Partner Thomas Breen was quoted in “High Court’s Regulatory Rulings Unsettle Coverage Risks” in Law360 on July 3, 2024, discussing insurance implications of recent Supreme Court rulings in Jarkesy and Loper Bright, seeking to limit the power of regulators. Tom, “who represents carriers, said D&O policies often exclude securities claims in administrative courts and claims seeking fines from companies, agency actions that seek fines against individual directors and officers may be covered.

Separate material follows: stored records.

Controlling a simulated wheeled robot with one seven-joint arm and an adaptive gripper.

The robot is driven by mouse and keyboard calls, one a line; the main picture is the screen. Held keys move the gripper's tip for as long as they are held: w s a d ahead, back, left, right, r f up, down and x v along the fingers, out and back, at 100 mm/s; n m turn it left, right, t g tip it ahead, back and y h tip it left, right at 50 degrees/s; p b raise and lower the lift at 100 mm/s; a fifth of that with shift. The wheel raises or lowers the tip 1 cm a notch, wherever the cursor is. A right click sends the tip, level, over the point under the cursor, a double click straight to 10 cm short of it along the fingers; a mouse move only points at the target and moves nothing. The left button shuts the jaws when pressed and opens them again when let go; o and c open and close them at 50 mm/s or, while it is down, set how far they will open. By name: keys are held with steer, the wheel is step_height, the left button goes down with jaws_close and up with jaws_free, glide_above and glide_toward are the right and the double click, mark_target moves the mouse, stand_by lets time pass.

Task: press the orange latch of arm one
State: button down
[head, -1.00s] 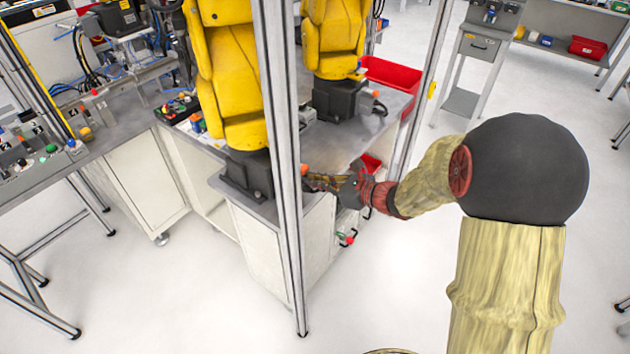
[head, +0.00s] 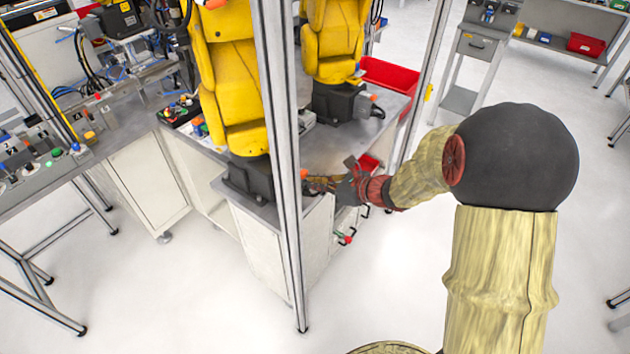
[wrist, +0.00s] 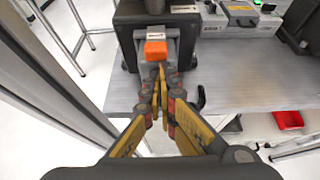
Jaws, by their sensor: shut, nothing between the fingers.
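The orange latch (wrist: 156,49) sits at the end of a connector on the dark base of the front yellow arm, at the upper middle of the wrist view. My gripper (wrist: 158,72) is shut and empty, its fingertips together just in front of the latch; I cannot tell if they touch it. In the head view, the latch (head: 304,173) shows as a small orange spot by the post, right of the front yellow arm (head: 228,80) and its base (head: 250,179).
A metal frame post (head: 282,170) stands close in front of the bench (head: 338,145). A second yellow arm (head: 335,40) stands behind, with another orange part (head: 373,98) at its base. Red bins (head: 390,76) are at the right. The floor in front is clear.

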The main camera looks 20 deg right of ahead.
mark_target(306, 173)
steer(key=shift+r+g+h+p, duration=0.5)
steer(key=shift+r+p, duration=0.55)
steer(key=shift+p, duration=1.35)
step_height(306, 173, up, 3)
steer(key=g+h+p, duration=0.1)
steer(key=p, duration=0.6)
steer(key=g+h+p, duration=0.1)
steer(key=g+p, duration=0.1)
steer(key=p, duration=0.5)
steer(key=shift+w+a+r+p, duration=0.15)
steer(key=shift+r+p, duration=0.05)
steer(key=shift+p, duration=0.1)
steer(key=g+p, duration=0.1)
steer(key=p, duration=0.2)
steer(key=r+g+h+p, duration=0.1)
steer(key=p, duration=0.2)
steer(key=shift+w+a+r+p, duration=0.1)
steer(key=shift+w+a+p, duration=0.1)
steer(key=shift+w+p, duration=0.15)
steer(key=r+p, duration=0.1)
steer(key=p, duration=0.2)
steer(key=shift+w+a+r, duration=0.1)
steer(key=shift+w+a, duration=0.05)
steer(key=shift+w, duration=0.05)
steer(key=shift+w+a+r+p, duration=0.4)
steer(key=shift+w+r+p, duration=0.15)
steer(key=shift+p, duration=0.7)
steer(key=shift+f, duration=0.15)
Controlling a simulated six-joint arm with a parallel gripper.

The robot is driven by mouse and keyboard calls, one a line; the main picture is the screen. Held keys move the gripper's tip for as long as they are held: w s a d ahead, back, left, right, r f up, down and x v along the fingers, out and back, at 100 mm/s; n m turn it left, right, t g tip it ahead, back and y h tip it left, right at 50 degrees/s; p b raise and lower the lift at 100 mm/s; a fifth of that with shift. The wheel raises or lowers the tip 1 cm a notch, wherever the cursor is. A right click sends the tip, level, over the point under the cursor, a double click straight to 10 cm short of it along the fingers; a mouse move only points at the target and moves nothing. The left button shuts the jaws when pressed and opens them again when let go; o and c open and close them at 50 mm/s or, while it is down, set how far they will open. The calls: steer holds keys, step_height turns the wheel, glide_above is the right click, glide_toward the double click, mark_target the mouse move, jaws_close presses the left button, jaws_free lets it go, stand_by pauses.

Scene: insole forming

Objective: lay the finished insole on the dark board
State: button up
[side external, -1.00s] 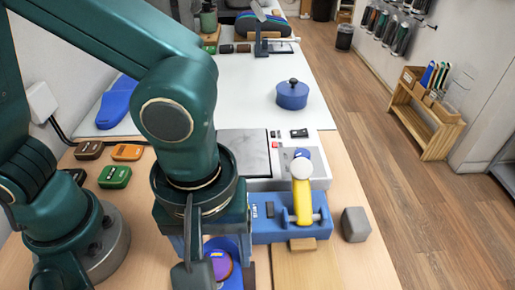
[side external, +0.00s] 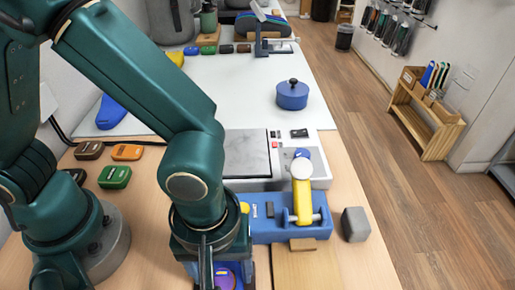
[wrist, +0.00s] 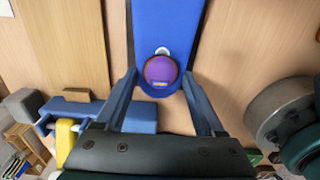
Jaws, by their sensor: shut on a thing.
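The blue insole (wrist: 167,22) runs out of the top of the wrist view, with a round purple patch (wrist: 160,70) at its near end. My gripper (wrist: 160,78) has a finger on each side of that end and is shut on the insole. In the side external view, the patch end of the insole (side external: 226,277) shows below my wrist at the bottom edge, and the rest is hidden or out of frame. I cannot pick out the dark board for certain. A dark square plate (side external: 246,152) lies on the grey machine.
A blue fixture with a yellow handle (side external: 302,204) and a grey block (side external: 355,224) stand right of my gripper. Several small coloured pieces (side external: 115,177) lie at left. A blue lidded pot (side external: 292,95) stands on the white table (side external: 228,90), which has free room.

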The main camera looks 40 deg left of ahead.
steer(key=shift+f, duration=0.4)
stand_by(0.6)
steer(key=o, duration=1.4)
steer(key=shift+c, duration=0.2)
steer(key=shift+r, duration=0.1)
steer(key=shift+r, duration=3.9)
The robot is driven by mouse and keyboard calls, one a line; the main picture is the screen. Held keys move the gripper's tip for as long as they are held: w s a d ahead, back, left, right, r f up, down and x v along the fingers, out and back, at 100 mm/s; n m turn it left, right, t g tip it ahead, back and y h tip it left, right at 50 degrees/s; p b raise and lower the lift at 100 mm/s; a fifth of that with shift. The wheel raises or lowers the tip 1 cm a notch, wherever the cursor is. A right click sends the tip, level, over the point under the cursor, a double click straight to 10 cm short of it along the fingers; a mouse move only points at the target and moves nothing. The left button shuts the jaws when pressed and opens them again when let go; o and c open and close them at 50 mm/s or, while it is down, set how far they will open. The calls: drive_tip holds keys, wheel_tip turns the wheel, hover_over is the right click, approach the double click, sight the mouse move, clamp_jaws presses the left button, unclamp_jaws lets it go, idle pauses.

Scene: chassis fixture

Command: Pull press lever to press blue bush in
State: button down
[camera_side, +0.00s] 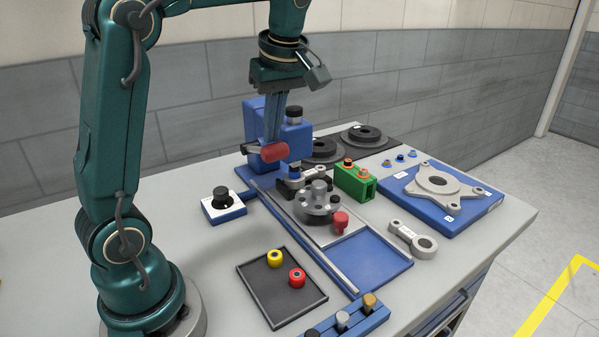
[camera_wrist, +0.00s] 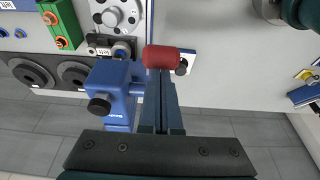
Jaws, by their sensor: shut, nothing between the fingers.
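The press (camera_side: 290,133) is a blue block with a black knob on top, standing at the back of the table. It also shows in the wrist view (camera_wrist: 115,78). Its lever ends in a red cylindrical handle (camera_side: 266,153), seen in the wrist view (camera_wrist: 165,57). My gripper (camera_side: 272,136) points down with its fingers shut and empty. Its fingertips (camera_wrist: 160,76) are right at the red handle; I cannot tell whether they touch it. A small blue piece (camera_side: 294,170), perhaps the blue bush, sits by a dark fitting under the press, partly hidden.
A grey round fixture (camera_side: 317,204) and a green block (camera_side: 355,181) stand in front and to the right. A black tray (camera_side: 250,293) holds yellow and red bushes. A black-knobbed box (camera_side: 223,207) stands left. A blue plate (camera_side: 466,222) bears a grey casting. Small blue pieces (camera_side: 400,158) lie behind it.

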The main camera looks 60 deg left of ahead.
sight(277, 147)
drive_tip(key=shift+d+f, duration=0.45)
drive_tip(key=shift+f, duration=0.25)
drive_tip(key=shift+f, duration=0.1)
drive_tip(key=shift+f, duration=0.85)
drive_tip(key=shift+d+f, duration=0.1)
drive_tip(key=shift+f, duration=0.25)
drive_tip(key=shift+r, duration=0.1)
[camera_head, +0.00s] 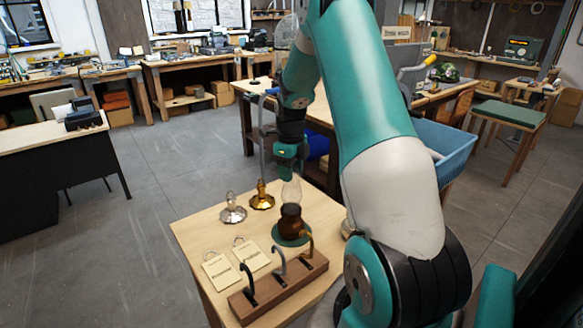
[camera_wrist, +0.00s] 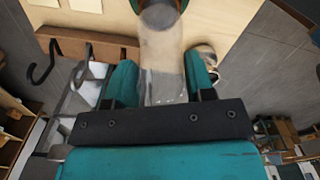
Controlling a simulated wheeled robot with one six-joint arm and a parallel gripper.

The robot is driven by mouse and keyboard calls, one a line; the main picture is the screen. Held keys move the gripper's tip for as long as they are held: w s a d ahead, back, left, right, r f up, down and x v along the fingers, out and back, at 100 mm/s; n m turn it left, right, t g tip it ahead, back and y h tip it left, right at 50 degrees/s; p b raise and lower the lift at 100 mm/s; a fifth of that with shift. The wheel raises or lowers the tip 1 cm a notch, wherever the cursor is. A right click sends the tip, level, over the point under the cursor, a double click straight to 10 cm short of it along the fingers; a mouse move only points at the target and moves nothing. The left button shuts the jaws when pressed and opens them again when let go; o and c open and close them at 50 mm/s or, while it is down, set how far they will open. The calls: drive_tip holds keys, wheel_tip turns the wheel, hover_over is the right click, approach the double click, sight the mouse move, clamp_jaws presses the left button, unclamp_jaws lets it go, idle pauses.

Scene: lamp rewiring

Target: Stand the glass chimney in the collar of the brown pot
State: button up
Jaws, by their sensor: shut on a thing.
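The brown pot (camera_head: 290,222) stands on a round green mat (camera_head: 291,240) on the small wooden table. In the wrist view a brown edge of the pot (camera_wrist: 180,4) shows at the top. The clear glass chimney (camera_head: 291,191) is upright, directly over the pot's top; I cannot tell whether it is seated in the collar or just above it. My gripper (camera_head: 289,172) is shut on the chimney's upper part. In the wrist view the chimney (camera_wrist: 160,60) runs between the two teal fingers (camera_wrist: 162,82) toward the pot. The collar itself is hidden.
A silver lamp base (camera_head: 232,210) and a brass one (camera_head: 262,198) stand behind left of the pot. A wooden block with several hooks (camera_head: 280,288) lies at the table's front. Two labelled cards (camera_head: 220,271) lie at the left. The table's left rear corner is bare.

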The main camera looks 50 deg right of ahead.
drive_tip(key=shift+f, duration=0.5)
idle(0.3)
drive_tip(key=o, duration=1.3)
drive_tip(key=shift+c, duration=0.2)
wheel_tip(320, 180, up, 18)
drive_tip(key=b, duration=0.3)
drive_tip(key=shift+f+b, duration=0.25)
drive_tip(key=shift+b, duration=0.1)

He noted that coverage for other charges often brought by the SEC — unjust enrichment, disgorgement — varies more often, and in the competitive D&O marketplace, insurers may contemplate changes to their policies after evaluating how risks have changed because of the courts’ decisions. “The insurance industry is always attempting to accommodate an insured’s best interest as best they can, especially in the underwriting stage,” he told Law360. “It’s certainly possible that the insurance industry will be looking to make some adjustments here and there, in this instance, to protect the insureds in these SEC enforcement actions in federal court.”
Breen said specialty line insurers are familiar with federal courts and their rules of statutory interpretation, which offers some predictability. “Predictability is good in the sense that you’re not stuck with trying to understand why a federal agency came up with a permissible interpretation, as opposed to what is the correct statutory interpretation of a statute,” he said.”